Klaim bahwa cerita Raya terinspirasi budaya Asia Tenggara dilukiskan dengan pemandangan alam khas Asia Tenggara seperti sawah dan bunga anggrek, kostum warna-warni termasuk dengan aksen batik (walau komentar anak saya, "Kenapa tiap negeri nuansa bajunya harus sama, sih?"), dan beraneka makanan. Nasi? Cek. Durian? Cek. Kue lapis warna-wani? Cek.
Pedang Raya pun juga mirip keris tapi lebih besar.

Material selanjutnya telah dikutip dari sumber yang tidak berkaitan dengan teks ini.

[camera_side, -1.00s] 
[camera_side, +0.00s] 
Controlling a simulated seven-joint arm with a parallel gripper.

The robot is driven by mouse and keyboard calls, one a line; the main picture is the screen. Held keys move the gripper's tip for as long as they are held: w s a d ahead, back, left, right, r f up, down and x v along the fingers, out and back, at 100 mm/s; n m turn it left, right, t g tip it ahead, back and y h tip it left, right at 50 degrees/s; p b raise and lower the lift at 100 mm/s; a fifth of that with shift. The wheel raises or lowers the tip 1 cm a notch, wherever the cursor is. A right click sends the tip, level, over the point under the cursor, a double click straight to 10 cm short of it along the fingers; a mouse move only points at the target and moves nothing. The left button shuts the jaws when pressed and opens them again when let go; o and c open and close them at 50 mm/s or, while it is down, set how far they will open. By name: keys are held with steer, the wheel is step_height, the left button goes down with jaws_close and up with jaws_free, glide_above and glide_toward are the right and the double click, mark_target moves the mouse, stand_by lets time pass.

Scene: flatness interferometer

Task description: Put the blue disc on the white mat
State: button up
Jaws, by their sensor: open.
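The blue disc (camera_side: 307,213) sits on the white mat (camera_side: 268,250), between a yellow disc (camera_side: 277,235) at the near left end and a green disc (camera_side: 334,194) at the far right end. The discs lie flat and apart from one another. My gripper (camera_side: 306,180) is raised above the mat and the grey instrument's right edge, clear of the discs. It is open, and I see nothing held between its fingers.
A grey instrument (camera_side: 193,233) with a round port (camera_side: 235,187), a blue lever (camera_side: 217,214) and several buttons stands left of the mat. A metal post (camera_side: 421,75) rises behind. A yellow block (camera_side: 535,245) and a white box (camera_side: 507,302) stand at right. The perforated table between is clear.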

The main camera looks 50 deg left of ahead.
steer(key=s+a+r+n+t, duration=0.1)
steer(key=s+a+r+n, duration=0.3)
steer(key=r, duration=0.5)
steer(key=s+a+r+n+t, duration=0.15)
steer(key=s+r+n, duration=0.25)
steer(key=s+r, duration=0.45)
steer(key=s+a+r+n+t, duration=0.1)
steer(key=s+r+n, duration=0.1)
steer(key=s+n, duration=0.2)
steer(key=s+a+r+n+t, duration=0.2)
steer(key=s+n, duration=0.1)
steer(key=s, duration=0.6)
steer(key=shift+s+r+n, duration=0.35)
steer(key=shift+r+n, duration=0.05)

Dan Raya memakai topi caping, walau disebut terinspirasi stupa.
Namanya juga film fantasi, animasi pula, jangan berharap "Raya and the Last Dragon" yang disutradarai Don Hall dan Carlos López Estrada ini patuh pada 'inspirasi' Asia Tenggara. Buktinya, Negeri Ekor digambarkan tandus mirip gurun pasir, dan Negeri Tulang mirip perkampungan Viking, lengkap dengan lansekap bersalju.

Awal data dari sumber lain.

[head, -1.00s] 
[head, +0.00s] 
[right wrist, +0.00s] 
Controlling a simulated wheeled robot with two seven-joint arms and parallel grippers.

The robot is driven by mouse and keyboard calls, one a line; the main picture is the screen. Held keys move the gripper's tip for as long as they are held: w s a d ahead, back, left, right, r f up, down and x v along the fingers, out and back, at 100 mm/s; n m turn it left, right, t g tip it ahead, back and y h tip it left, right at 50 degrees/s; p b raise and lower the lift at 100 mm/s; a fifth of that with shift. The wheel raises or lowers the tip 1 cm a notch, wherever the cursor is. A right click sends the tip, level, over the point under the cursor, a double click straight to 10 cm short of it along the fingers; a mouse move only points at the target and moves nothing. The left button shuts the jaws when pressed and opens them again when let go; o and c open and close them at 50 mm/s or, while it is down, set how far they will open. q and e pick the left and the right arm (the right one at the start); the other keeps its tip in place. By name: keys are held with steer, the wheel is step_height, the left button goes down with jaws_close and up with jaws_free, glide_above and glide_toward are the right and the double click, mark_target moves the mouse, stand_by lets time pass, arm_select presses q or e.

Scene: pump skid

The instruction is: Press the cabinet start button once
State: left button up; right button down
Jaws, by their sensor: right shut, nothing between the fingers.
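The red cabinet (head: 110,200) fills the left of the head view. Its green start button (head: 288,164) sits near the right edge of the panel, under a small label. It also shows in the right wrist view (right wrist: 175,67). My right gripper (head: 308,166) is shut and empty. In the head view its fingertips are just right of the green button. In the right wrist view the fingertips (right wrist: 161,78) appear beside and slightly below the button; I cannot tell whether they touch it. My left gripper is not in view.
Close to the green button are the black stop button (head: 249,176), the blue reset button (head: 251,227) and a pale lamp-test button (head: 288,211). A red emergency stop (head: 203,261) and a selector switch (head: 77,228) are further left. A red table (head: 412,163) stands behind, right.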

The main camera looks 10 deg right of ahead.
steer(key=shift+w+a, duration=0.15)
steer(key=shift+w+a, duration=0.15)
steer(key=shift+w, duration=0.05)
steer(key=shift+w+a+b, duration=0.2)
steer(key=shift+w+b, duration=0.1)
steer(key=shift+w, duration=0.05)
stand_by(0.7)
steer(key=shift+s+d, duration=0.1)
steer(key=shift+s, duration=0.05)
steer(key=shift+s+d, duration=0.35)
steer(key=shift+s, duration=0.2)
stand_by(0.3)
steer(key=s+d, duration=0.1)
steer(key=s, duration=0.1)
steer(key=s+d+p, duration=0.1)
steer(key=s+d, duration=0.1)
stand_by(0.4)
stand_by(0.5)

Namun sinematografi film ini memang cantik. Teknik animasinya pun jempolan; visual air mengalir, bulu pada naga, terlihat nyata.

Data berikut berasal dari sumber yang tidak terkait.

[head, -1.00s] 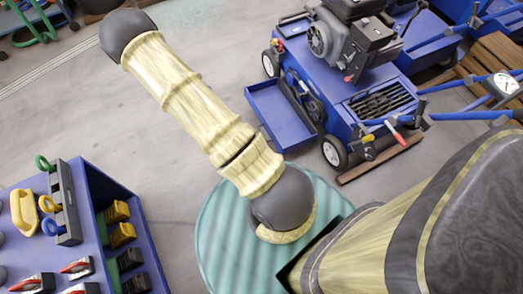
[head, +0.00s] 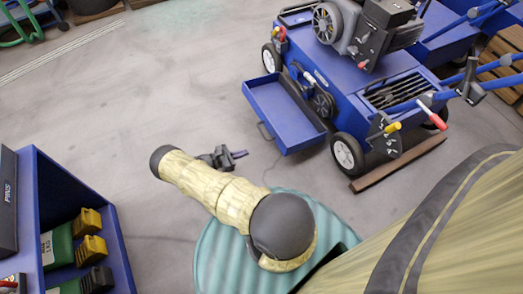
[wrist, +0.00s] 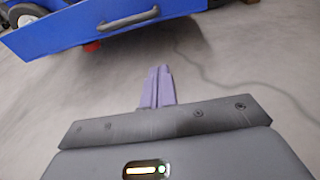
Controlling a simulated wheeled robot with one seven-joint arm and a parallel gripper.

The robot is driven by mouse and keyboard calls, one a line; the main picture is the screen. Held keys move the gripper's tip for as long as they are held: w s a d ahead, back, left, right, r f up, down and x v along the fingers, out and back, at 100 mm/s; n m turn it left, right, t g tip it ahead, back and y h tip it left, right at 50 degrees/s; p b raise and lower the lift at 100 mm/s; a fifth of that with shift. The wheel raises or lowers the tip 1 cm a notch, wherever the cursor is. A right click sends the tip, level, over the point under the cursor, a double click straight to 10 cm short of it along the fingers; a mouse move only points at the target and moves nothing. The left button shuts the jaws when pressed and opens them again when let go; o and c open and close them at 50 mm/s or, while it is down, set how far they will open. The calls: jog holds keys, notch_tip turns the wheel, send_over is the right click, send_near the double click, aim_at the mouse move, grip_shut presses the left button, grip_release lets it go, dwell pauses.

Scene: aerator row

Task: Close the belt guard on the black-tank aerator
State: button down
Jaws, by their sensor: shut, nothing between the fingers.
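The blue aerator (head: 360,85) with a black engine top (head: 388,12) stands at the upper right of the head view. Its belt guard (head: 285,115), a blue tray-like cover with a handle on its outer edge, hangs open from the near side. The belt pulleys (head: 322,104) show uncovered behind it. My gripper (head: 240,155) is shut and empty, a little left of the guard and apart from it. In the wrist view the closed purple fingers (wrist: 157,88) point toward the guard (wrist: 80,32) and its grey handle (wrist: 130,20).
A blue shelf unit (head: 85,220) with yellow, green and black items stands at the lower left. Another blue machine (head: 450,38) is behind the aerator. A wooden beam (head: 400,163) lies by its wheels. Grey floor is clear left of the guard.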

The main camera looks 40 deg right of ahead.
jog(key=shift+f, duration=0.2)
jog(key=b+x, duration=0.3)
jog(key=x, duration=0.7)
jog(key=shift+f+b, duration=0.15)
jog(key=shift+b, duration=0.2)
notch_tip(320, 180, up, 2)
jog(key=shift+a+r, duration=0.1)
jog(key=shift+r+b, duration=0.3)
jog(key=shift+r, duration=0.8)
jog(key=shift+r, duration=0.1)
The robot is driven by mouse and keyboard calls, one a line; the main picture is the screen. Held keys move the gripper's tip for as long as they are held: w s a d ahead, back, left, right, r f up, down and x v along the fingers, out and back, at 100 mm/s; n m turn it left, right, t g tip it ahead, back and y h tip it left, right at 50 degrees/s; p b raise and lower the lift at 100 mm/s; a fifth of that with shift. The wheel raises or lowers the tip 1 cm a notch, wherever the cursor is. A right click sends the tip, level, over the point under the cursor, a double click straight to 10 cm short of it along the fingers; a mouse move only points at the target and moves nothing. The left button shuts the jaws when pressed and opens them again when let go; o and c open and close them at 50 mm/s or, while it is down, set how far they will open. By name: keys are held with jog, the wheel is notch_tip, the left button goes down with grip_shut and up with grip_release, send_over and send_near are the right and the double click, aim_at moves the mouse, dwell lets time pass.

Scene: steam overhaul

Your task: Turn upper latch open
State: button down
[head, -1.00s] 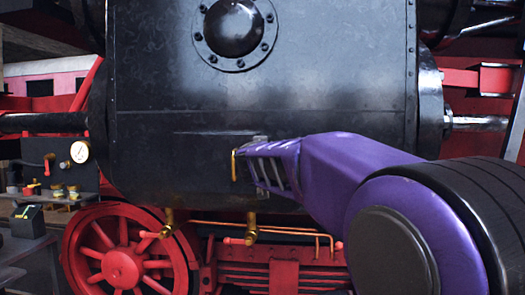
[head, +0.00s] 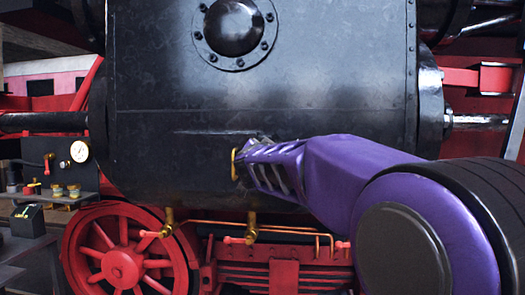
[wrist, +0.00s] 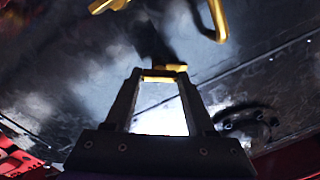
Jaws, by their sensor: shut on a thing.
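A yellow latch handle (head: 235,164) is on the lower front of the black cylinder casing (head: 160,150) in the head view. My gripper (head: 240,160) reaches it from the right and covers part of it. In the wrist view my gripper (wrist: 162,76) has its two fingertips closed on a yellow bar, the latch handle (wrist: 167,68). The latch's pivot and its exact angle are hard to make out behind the fingers.
Two brass cocks (head: 251,227) hang below the casing above copper pipes (head: 285,227). A red spoked wheel (head: 122,262) is at lower left, beside a gauge (head: 80,151). A yellow bent handle (wrist: 217,20) shows at the top of the wrist view.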

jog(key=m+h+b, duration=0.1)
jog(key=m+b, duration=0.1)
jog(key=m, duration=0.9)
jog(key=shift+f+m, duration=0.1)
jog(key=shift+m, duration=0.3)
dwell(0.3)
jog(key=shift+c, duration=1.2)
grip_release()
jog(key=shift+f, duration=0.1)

Jangan terlalu berharap dengan gembar-gembor bahwa Raya mengambil budaya Indonesia (nama Raya bisa ditemukan di banyak negara di Asia Tenggara); saya lebih melihat budaya Thailand, Laos, Kamboja, dan Myanmar terwakili. Tapi Negeri Taring, yang terkenal paling maju dan tampil fashionable sekaligus dipimpin seorang ratu (Sandra Oh), memiliki bangunan beratap ala rumah gadang.
Ngomong-ngomong soal Indonesia, kenapa juga tak ada sedikit pun kata-kata dalam Bahasa Indonesia dalam lagu "Trust Again." Padahal lagu berbahasa Inggris kolaborasi empat penyanyi dari empat negara ini (Indonesia - Raisa, Filipina - Mattaios, Thailand - Sprite, Malaysia - Yonnyboii) untuk film ini menyelipkan Bahasa Tagalog, Thai, dan Melayu. Nanya aja, sih....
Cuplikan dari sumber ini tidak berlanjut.